**WHAT IS ASKED**:
Give back the full listing, character for character, with no pictures.

**SUPPLIED INFORMATION**:
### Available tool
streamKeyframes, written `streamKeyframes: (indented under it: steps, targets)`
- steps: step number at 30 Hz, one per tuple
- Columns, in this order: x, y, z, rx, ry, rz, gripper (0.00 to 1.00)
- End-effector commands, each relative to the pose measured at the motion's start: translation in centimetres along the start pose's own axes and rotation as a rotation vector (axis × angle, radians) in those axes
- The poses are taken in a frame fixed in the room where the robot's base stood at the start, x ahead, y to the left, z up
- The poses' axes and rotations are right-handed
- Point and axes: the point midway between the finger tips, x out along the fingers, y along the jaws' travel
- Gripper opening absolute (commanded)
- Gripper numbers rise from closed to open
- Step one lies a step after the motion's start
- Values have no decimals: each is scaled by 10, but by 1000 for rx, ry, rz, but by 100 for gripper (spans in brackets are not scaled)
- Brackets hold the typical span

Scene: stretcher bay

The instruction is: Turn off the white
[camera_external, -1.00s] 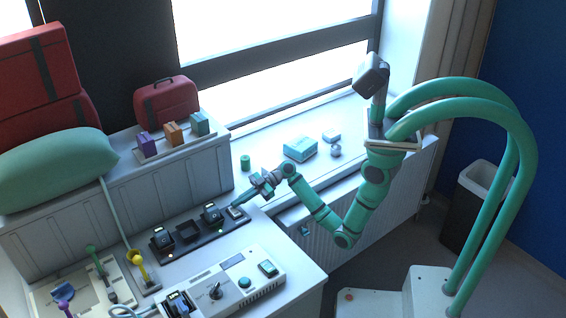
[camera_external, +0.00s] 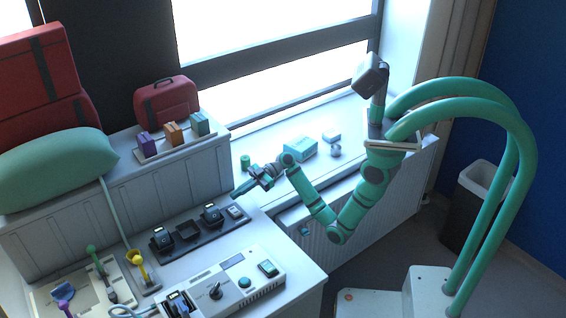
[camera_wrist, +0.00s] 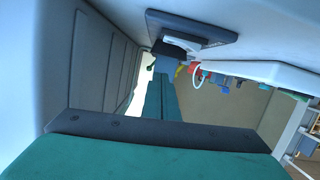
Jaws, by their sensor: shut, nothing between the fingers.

**SOLUTION**:
### Available tool
streamKeyframes, written `streamKeyframes: (indented under it: steps, targets)`
- steps: step number at 30 Hz, one per tuple
- Columns, in this order: x, y, z, rx, ry, rz, gripper (0.00 to 1.00)
- End-effector commands, each relative to the pose measured at the motion's start: translation in centimetres along the start pose's own axes and rotation as a rotation vector (axis × angle, radians) in those axes
- The poses are taken in a frame fixed in the room where the robot's base stood at the start, x ahead, y to the left, z up
- The poses' axes and rotations are right-handed
- Point and axes: the point midway between the finger tips, x out along the fingers, y along the jaws' travel
- Gripper opening absolute (commanded)
- Gripper numbers rise from closed to open
- Step one lies a step after the motion's start
- Values have no decimals: each is scaled by 10, but by 1000 for rx, ry, rz, but by 100 for gripper (spans in brackets are not scaled)
- Brackets hold the typical span

Scene: stretcher bay

The instruction is: Turn off the white
[camera_external, -1.00s] 
[camera_external, +0.00s] 
[camera_wrist, +0.00s] 
Jaws, by their sensor: shut, nothing between the fingers.

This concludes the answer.